THE POWER IS IN THE SEED
Seeds may look like little rocks or grains of sand—but out of a seed comes a tree or a flower, or a vine or some other plant.
And the power of a seed is not limited to that one plant, because then that plant produces more seeds, and more plants.
If you had enough time and the right conditions, one apple seed could produce hundreds of apple orchards or one kernel of corn could produce thousands of acres of corn.
That’s the power of a seed to produce new life. A seed little, its easily lost, crushed, brushed aside. But if it gets in, and goes in deep, it has the power of life. It comes alive and it sprouts, takes root, grows, and produces fruit.
And that fruit produces its own seeds, and there is multiplication.
Imagine you are in the garden, scatter some seeds, take rake and work them in. That’s what you have to do with the Word it has to be worked in. So that what comes out of the soil, the words that come out of your mouth, the decisions you make, the things you do are the outgrowth of that seed. The seed is not just the spoken Word of God.

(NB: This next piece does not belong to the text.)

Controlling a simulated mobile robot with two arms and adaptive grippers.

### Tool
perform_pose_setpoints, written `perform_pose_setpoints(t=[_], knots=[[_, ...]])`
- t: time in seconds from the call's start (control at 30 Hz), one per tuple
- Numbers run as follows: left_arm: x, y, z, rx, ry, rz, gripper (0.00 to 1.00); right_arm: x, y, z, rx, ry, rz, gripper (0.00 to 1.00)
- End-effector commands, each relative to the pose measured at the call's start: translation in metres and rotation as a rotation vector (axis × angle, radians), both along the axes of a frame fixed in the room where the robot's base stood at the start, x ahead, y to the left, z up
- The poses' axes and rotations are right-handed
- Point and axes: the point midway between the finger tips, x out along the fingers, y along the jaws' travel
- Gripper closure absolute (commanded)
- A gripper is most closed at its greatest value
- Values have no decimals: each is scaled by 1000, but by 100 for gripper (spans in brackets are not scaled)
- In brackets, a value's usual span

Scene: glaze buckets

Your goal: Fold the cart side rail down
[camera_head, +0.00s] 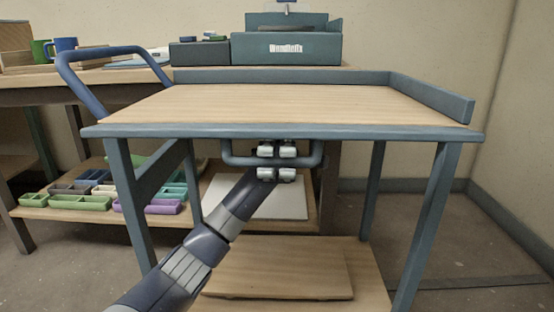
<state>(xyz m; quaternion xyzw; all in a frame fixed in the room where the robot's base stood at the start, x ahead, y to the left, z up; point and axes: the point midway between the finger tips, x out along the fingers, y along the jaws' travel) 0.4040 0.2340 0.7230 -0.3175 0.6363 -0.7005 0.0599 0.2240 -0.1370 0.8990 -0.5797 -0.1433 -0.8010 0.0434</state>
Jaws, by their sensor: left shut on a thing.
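The cart (300,132) stands in front of me, with a wooden top and a blue-grey frame. A U-shaped blue-grey side rail (240,160) hangs below the front edge of the cart top, its crossbar lower than the edge. My left arm reaches up from the bottom left. My left gripper (277,160) is shut around the middle of the rail's crossbar, under the edge; the fingers hide that part of the bar. My right gripper is not in view.
The cart top is bare, with raised borders at the back and right (432,96). A curved push handle (85,90) rises at the left. A wooden board (280,270) lies on the lower shelf. Behind stands a workbench with mugs (62,45), a labelled blue-grey bin (287,48) and colored trays below.

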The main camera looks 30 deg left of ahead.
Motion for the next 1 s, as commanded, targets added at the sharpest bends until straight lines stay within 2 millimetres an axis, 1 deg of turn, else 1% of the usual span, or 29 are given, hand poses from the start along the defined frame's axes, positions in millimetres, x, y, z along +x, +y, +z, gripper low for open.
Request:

Not just the Gospel message.
The seed is also Jesus himself, the living Word.
In the scriptures 3 out of 4 soils rejected the seed. Isn’t that what we’ve seen in Mark?
Pharisees and religious leaders were the hard soil they rejected him. Crowds were the shallow soil they were excited about the blessings, miracles, and healings, but lost interest in Jesus and his message. His family was the thorny soil they were conflicted about him. He was their brother and son, but things he said and did embarrassed them. Then there were the 12 and other disciples they were the fertile soil.
He is the seed. He is the Word.
And how did Jesus appear? In weakness. Like a seed. Where do we see his weakness most? In his Passion. Look at Jesus in the Garden of Gethsemane. You see the Son of God groaning, sweating drops of blood, begging his disciples to stay near him and pray for him. Because the prospect of the terrible suffering he was going to face the wrath of God for our sins, was crushing him.
So he went to the cross and then to the grave and was buried. Then he rose again in powerful new life. By faith we have that life.
In fact, in John 12, Jesus compares himself to a seed. “Unless a grain of wheat goes into the ground and dies it remains a single seed, but if it dies, it produces many seeds.”
What started out as an acorn something weak, something you could step on and crush, something a squirrel could eat. That weak thing was buried, in a sense died, came to life, and a powerful new life appeared that could lift and crack concrete slabs.
What are the hard things in life, concrete slabs that need to be lifted and cracked? What are the attitudes, habits, fears, griefs that are holding you back? What needs to grow in their place? What strong trees, what fruitful vines? Gentleness, patience, kindness, contentment. There is this seed that you need to put under the slab. It’s the Word of God. It’s the Gospel.
Work it in, and then watch it grow. It is Jesus himself. Look to his weakness, his cross. Let the seed of his weakness give you the power of the new life.